■ Work to do
Which lines hold the string "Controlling"? Copy every one of them.

■ Exercise materials
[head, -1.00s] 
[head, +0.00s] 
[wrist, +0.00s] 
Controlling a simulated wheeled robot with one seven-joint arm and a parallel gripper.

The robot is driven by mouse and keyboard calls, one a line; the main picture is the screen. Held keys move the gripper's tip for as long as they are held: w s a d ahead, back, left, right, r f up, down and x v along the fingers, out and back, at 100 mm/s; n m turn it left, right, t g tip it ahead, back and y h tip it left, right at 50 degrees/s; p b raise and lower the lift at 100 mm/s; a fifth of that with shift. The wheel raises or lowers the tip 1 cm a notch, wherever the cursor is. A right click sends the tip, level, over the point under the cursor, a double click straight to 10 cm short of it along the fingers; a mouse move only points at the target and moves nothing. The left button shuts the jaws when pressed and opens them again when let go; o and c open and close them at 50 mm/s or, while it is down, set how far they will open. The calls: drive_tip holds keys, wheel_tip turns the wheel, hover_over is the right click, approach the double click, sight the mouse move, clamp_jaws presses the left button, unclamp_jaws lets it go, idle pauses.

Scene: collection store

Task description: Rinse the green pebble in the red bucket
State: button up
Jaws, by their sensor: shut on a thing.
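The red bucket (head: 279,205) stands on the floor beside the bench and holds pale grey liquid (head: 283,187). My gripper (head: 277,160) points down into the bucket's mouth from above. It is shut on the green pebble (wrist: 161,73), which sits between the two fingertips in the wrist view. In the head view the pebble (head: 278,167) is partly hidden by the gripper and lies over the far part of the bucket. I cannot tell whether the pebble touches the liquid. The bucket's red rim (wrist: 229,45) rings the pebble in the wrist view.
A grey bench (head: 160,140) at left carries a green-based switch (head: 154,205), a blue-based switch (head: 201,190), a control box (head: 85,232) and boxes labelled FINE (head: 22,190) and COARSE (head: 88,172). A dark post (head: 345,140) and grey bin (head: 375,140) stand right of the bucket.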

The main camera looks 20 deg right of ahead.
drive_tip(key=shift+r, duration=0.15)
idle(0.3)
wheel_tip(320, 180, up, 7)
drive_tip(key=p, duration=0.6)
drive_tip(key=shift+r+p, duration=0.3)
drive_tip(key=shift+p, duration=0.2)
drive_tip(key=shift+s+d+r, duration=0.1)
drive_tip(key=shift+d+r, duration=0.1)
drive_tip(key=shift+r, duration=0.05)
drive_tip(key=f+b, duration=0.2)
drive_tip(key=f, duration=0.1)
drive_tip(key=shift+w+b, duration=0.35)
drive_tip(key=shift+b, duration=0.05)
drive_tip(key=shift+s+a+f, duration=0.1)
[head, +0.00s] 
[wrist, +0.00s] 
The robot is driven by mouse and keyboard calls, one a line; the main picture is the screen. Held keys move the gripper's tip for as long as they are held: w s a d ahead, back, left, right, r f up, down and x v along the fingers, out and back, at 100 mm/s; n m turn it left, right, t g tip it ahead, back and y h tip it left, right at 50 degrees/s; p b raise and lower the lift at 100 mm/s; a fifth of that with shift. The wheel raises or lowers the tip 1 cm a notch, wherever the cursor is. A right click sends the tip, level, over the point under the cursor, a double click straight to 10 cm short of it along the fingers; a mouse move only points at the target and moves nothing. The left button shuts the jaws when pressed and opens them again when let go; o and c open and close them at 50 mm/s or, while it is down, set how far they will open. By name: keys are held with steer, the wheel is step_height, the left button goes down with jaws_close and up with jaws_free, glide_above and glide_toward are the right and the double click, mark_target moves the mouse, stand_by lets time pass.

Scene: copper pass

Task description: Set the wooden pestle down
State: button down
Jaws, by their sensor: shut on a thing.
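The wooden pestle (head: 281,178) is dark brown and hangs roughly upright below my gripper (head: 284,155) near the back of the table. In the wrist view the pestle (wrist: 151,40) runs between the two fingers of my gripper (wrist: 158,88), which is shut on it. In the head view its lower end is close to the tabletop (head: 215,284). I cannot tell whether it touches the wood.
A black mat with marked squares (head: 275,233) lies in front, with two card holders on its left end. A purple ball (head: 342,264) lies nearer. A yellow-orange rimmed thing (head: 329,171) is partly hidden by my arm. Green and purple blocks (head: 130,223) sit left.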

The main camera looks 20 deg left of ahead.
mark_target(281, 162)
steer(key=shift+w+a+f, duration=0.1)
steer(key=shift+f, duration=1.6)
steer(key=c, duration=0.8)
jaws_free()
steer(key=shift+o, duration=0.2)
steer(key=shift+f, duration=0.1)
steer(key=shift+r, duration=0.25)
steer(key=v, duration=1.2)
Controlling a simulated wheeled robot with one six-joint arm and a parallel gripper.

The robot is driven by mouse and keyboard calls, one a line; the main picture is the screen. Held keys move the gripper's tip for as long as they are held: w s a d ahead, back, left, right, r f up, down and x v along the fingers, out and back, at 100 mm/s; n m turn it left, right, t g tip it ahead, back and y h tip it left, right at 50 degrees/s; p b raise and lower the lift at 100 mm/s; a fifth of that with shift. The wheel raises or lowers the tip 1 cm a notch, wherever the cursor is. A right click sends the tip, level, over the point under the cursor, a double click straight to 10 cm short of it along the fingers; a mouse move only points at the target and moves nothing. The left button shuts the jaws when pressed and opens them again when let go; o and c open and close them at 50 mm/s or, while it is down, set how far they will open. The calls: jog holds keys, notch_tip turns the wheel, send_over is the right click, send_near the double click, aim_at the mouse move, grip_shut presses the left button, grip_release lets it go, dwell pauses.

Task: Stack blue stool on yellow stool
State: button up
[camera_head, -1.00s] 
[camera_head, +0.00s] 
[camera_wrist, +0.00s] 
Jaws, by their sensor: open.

■ The output
Controlling a simulated wheeled robot with one seven-joint arm and a parallel gripper.
Controlling a simulated wheeled robot with one six-joint arm and a parallel gripper.

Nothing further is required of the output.